◆ Objective: Gather up the lines with the word "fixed" in them.

◆ The data:
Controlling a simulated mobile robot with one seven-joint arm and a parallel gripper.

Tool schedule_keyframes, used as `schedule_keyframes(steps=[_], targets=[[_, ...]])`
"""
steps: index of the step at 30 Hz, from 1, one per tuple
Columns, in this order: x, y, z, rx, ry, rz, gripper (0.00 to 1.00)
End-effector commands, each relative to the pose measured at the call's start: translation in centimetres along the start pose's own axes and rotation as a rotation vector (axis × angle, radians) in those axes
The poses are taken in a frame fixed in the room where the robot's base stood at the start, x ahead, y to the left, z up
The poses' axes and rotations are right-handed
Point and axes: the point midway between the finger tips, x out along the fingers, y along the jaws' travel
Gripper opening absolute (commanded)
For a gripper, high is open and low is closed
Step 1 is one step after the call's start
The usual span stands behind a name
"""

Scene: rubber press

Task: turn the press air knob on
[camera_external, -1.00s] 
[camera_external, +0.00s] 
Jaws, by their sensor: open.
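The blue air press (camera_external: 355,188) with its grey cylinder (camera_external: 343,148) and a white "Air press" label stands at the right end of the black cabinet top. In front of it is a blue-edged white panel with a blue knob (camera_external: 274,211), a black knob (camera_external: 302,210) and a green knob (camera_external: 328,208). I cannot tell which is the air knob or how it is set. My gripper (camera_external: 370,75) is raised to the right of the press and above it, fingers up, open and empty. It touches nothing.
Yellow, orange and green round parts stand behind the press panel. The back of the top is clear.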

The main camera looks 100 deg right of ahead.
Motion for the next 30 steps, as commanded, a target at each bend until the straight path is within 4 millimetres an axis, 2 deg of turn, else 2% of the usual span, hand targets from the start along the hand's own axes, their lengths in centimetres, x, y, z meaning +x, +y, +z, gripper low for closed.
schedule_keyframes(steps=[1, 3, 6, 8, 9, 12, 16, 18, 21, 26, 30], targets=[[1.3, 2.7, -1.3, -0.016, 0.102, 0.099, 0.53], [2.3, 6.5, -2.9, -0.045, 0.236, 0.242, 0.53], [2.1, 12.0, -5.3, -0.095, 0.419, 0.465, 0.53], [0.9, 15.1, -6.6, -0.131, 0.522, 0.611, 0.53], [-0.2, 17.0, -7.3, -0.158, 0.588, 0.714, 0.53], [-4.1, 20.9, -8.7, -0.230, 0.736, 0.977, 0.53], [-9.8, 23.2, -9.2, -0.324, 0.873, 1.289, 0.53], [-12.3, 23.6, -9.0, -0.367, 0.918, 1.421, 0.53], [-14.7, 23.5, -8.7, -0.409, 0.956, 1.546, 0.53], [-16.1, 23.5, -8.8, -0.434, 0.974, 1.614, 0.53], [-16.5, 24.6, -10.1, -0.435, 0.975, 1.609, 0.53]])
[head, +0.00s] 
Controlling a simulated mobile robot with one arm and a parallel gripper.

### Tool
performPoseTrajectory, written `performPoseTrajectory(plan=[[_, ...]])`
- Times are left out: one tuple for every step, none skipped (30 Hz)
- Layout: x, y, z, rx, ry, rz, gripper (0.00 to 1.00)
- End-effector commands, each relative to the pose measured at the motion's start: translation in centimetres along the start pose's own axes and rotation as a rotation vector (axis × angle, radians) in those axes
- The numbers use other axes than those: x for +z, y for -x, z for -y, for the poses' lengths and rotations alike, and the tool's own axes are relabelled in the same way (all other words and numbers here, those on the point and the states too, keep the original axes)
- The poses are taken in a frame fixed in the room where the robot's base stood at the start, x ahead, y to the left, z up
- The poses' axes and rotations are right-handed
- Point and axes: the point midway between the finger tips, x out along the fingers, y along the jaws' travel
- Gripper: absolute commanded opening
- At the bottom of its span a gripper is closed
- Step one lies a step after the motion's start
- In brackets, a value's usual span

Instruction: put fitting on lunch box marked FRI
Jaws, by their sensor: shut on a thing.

◆ Task response:
The poses are taken in a frame fixed in the room where the robot's base stood at the start, x ahead, y to the left, z up
- The poses are taken in a frame fixed in the room where the robot's base stood at the start, x ahead, y to the left, z up

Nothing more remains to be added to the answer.